Welsch also cannot meet the second part of the test. The appraisal that he was hired to make will not satisfy an obligation owed by either party to the sales agreement, and the circumstances do not indicate that either party intended to benefit Welsch by their agreement. Welsch was neither a creditor beneficiary nor a donee beneficiary. He simply was not intended to be a beneficiary of the agreement between the buyer and the seller which was intended only to fix the rights and obligations between them.
We do not find the expressed intention of the parties to be ambiguous in any way. If they were ambiguous, however, so as to require parol evidence to ascertain the parties' true intent, a judgment on the pleadings in favor of the appraiser was nevertheless inappropriate.

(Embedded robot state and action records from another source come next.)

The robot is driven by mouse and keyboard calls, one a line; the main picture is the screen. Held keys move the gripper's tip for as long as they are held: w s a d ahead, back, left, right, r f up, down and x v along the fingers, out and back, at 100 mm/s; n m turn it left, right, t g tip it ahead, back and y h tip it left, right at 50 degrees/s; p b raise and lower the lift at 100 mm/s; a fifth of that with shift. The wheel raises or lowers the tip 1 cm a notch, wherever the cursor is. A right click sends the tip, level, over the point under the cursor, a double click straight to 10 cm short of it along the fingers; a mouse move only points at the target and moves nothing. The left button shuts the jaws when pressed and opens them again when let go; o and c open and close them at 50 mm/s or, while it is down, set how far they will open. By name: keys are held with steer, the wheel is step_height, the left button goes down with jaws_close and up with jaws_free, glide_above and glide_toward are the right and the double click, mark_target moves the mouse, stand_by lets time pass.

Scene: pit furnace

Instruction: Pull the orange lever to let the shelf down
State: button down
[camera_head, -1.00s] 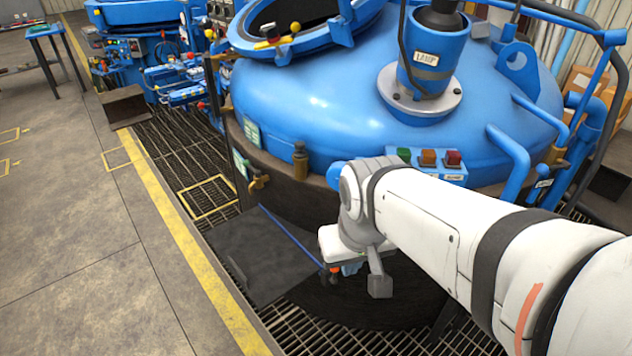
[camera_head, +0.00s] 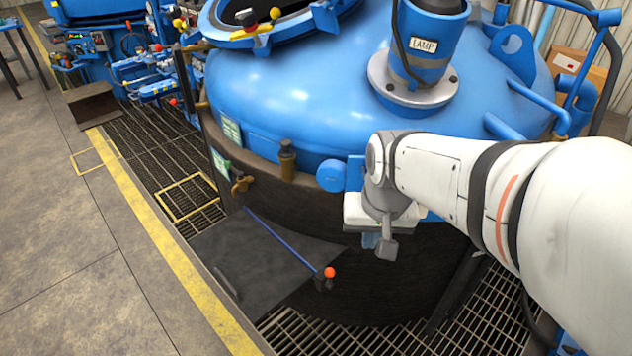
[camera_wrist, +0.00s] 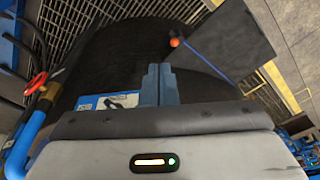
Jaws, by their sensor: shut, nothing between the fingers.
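The orange lever's ball knob (camera_head: 329,272) sits on a short dark mount low on the furnace side. It also shows in the wrist view (camera_wrist: 174,42), ahead of the fingers and slightly right. The shelf, a dark flat plate (camera_head: 225,262), juts out from the furnace side over the floor grating. A thin blue bar (camera_head: 280,240) runs across it toward the lever. My gripper (camera_head: 370,241) is up and to the right of the knob, apart from it. Its blue-grey fingers (camera_wrist: 159,72) are shut and empty.
A brass fitting (camera_head: 287,158) stands on the rim. Grating (camera_head: 345,335) and open concrete floor (camera_head: 70,260) lie around the shelf.

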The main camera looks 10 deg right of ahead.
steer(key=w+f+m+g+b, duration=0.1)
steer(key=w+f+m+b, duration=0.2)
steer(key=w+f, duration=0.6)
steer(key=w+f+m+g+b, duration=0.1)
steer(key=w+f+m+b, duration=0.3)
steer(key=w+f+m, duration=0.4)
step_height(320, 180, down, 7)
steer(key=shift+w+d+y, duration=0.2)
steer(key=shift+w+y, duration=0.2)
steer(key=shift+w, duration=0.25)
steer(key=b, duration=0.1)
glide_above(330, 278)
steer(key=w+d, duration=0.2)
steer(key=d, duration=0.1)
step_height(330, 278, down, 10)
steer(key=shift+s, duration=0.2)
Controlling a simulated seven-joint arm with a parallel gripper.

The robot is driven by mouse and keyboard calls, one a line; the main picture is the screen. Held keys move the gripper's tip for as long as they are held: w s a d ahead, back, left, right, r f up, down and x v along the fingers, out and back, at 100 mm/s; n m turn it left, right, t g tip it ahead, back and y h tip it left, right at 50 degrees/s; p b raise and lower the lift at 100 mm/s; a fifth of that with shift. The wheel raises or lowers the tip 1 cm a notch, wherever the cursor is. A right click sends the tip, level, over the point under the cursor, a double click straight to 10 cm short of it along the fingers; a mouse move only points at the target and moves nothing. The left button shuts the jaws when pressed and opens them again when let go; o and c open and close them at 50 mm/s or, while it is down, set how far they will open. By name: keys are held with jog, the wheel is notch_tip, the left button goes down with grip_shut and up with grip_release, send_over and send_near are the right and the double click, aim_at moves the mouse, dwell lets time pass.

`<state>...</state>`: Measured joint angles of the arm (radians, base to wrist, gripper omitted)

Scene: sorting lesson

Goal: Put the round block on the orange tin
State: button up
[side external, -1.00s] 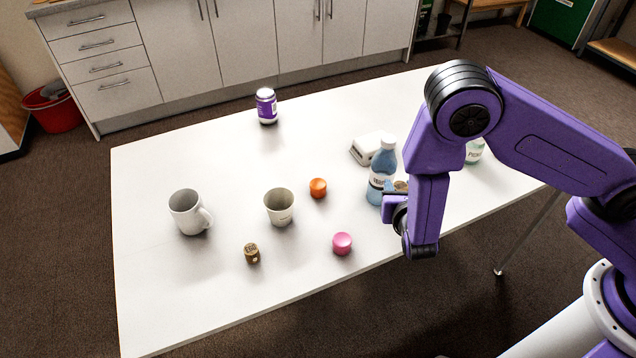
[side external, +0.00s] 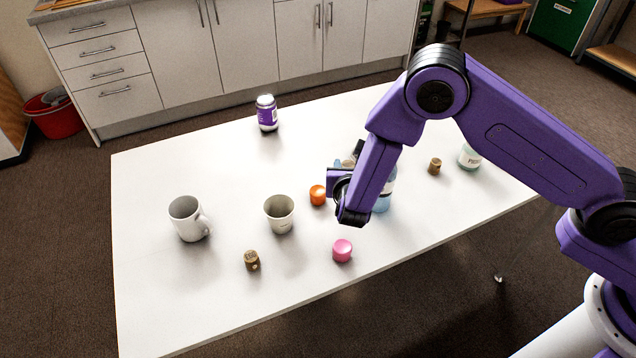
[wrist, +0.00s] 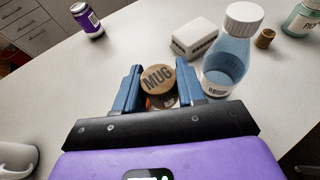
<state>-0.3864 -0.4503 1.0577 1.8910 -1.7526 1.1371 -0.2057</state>
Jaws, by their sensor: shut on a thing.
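A round wooden block (wrist: 157,78) with "MUG" written on its top is between the two blue fingers of my gripper (wrist: 155,88) in the wrist view. The fingers are shut on it and it is off the table. In the side view my gripper (side external: 345,166) is just right of and above the orange tin (side external: 317,195), and the block is mostly hidden there. The orange tin is small, low and round and stands on the table. In the wrist view a strip of orange (wrist: 153,104) shows just under the block. I cannot tell whether they touch.
A blue bottle (wrist: 229,52) and a white box (wrist: 195,40) stand close on the right. A cup (side external: 279,213), mug (side external: 186,220) and pink tin (side external: 342,250) are nearby. Other wooden blocks stand at left (side external: 252,260) and right (side external: 435,166). The table's back left is mostly clear.

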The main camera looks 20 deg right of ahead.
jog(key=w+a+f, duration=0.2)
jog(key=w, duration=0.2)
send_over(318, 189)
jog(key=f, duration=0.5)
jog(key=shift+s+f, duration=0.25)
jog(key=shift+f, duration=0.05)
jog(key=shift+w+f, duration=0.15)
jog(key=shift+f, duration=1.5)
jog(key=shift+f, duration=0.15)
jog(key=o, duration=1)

There is no merit in appellee's contention that an appraiser should be granted the same immunity as an arbitrator. An arbitrator hired to assist in dispute resolution serves in a quasi-judicial role. Welsch, however, was employed to provide a professional service and, like other professionals, was responsible to use skill and care in performing the service for which he was hired. Such a person is not entitled to the same immunity from liability as the law provides for judicial officers.
Reversed and remanded for further proceedings. Jurisdiction is not retained.